── DATA PROVIDED ──

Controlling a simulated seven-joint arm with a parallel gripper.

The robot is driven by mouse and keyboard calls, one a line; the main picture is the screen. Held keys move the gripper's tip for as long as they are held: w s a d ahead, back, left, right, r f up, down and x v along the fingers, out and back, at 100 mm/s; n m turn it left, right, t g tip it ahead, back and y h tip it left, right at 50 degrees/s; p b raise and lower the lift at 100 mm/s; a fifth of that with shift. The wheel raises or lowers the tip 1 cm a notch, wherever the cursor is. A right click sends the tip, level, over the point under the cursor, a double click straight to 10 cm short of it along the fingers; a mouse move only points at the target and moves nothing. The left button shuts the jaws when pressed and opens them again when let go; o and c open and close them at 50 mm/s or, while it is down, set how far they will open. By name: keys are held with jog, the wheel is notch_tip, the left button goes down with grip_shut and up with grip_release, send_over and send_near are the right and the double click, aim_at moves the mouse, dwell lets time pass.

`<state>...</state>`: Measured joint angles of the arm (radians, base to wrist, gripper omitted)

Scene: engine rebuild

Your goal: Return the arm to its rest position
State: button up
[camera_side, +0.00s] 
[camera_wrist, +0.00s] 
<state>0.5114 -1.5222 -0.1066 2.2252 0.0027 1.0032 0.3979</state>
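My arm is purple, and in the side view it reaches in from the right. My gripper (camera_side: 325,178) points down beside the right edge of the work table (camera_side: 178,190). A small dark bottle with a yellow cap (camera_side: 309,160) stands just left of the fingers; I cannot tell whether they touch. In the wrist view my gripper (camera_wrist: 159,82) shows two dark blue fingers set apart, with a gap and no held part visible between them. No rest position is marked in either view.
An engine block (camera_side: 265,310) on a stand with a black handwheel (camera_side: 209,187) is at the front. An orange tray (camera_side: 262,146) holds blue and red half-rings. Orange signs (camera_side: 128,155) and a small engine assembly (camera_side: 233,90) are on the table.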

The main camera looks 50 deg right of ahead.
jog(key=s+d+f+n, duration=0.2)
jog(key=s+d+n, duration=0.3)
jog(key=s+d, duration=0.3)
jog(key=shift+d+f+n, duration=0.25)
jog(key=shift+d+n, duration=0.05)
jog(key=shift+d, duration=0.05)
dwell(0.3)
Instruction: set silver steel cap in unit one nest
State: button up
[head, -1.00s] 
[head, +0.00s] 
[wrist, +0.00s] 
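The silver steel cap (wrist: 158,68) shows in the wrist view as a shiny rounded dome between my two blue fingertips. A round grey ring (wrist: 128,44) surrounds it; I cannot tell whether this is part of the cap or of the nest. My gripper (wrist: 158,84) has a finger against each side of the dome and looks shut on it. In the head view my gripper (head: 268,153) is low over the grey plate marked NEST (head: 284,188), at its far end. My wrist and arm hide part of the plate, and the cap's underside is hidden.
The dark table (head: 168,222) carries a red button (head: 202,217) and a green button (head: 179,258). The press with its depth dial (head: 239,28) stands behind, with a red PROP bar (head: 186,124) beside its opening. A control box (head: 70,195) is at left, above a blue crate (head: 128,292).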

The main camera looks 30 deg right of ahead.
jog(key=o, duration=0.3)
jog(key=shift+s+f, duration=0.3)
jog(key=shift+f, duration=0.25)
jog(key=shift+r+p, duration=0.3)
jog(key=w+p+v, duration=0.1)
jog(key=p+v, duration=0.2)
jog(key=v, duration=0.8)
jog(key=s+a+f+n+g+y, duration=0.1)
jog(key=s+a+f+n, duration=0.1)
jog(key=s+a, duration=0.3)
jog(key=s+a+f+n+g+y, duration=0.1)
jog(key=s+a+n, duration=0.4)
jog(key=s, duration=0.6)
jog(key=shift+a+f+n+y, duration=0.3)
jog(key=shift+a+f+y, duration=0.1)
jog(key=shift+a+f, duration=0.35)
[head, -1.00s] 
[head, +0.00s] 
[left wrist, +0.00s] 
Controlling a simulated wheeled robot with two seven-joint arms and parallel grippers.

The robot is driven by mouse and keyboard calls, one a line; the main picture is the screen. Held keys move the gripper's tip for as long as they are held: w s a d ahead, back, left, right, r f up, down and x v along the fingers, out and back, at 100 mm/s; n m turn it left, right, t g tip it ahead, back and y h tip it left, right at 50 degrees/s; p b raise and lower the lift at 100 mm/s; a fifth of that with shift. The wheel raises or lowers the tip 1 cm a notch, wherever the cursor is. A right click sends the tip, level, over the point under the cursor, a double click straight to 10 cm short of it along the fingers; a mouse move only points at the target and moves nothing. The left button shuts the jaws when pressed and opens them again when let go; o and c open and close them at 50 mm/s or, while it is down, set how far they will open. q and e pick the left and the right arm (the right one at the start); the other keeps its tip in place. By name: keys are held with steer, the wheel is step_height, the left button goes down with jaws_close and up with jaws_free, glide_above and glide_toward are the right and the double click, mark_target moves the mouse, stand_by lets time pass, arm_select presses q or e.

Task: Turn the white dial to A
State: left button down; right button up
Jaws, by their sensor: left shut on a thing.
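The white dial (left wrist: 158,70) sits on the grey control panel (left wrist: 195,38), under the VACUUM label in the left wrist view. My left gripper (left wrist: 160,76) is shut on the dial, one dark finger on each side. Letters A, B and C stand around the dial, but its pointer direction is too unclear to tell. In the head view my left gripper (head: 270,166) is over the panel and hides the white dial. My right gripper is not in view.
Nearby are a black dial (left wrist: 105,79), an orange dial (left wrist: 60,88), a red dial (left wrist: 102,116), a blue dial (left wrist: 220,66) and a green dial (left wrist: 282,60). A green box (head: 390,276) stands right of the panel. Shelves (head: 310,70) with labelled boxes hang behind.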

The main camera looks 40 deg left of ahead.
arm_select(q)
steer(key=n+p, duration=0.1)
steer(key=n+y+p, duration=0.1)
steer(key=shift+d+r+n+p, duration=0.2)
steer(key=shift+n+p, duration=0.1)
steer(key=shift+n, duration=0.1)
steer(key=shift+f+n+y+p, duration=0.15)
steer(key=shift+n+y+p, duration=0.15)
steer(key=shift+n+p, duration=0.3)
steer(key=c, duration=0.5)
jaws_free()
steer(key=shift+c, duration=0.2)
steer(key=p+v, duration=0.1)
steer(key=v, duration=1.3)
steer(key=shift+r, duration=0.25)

───

DIRECTIONS FOR THIS TASK -
Give back exactly the lines from the line that has "The main camera looks 30 deg right of ahead." to the line that has "Controlling a simulated wheeled", both included, and leave out all others.

FULL OUTPUT -
The main camera looks 30 deg right of ahead.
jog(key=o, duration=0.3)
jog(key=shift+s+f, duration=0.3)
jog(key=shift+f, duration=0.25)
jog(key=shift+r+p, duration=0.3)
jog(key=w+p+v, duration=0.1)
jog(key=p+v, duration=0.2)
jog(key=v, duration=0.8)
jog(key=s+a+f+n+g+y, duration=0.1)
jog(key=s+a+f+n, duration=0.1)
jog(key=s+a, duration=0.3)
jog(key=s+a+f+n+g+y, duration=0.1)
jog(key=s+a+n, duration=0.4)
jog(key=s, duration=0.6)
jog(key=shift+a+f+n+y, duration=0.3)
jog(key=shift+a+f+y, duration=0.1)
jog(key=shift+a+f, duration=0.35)
[head, -1.00s] 
[head, +0.00s] 
[left wrist, +0.00s] 
Controlling a simulated wheeled robot with two seven-joint arms and parallel grippers.

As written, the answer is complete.